MATERIAL FOR THE TASK:
....................

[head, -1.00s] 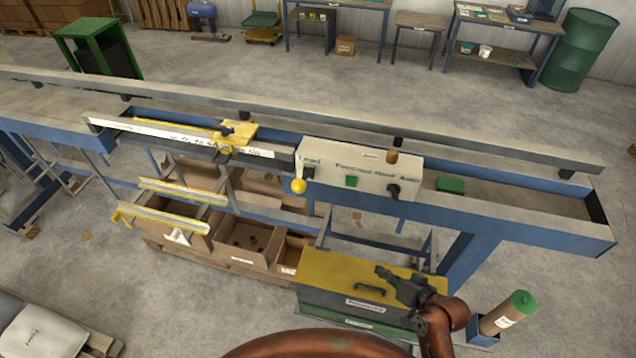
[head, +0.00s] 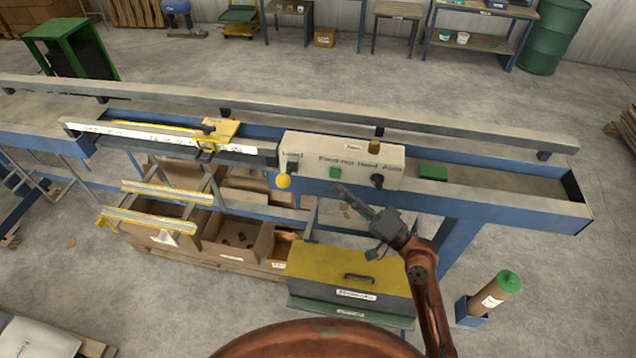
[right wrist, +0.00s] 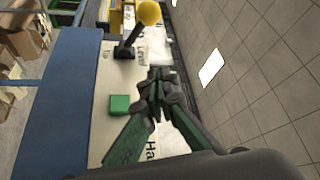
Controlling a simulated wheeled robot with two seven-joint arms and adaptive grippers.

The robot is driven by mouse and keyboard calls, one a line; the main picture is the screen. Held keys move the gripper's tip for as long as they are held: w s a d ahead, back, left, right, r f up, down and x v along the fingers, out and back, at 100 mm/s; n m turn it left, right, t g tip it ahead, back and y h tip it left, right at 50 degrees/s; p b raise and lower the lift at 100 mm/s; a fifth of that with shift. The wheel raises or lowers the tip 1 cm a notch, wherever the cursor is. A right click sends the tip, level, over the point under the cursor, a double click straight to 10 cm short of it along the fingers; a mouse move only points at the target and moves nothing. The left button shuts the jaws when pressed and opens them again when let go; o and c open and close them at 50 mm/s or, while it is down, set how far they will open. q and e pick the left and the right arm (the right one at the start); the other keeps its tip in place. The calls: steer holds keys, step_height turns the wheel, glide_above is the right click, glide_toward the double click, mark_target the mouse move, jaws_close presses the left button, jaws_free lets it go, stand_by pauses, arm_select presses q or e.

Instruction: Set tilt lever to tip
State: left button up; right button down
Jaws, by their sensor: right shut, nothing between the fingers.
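The tilt lever, a dark stem with a yellow ball knob (head: 283,181), sticks out at the left end of the pale control box (head: 350,163). In the right wrist view the yellow knob (right wrist: 149,12) is at the top, with its black stem (right wrist: 130,40) rising from the box face. My right gripper (head: 345,194) is shut and empty, in front of the box, to the right of the knob and apart from it. In the right wrist view its closed fingertips (right wrist: 158,82) lie below the lever. My left gripper is out of view.
A green button (head: 335,172) and a black selector knob (head: 377,181) are on the box face, close to the right gripper. A yellow-topped chest (head: 320,268) stands below. Cardboard bins (head: 235,236) sit at lower left.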

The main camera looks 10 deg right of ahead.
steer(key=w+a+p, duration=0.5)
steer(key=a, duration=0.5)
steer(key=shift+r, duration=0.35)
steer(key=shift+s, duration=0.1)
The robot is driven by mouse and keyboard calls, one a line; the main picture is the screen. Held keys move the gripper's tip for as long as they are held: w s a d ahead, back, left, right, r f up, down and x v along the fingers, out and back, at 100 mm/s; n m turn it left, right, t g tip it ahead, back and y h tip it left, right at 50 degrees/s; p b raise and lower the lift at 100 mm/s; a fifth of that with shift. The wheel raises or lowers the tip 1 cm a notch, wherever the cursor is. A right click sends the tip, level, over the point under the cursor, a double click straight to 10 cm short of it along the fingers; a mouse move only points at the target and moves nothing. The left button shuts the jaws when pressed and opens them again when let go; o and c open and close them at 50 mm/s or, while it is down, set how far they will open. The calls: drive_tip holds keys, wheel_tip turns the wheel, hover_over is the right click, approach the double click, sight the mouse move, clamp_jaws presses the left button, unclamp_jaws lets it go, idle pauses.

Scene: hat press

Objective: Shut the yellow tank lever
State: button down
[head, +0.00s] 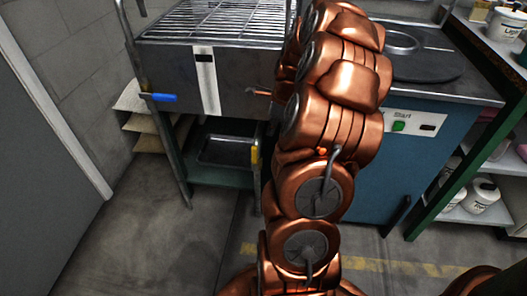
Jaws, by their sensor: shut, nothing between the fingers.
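A yellow lever grip (255,152) points downward at the right side of the tank's stand, close to my copper arm. Its upper part and pivot cannot be made out. The steel tank (175,70) has a wire grid on top, and a blue lever (162,97) lies level at its left front. My arm rises through the middle of the view and covers the tank's right end. My gripper is not visible; its distance to the yellow lever cannot be told.
A small reddish-copper part (259,92) sticks out at the tank's front right. A dark tray (226,150) sits on the shelf below. A blue cabinet (375,180) with a green start button (399,126) stands right of my arm. The floor (165,240) in front is clear.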

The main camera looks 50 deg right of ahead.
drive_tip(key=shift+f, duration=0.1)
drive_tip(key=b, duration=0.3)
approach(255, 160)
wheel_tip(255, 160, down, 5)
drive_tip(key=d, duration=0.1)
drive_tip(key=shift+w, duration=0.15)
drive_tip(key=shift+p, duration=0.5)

....................

TO BE DONE: Print exactly the lines from the one containing "Instruction: Set tilt lever to tip" to the one containing "State: left button up; right button down", both included, and nothing else.

EXPECTED ANSWER:
Instruction: Set tilt lever to tip
State: left button up; right button down

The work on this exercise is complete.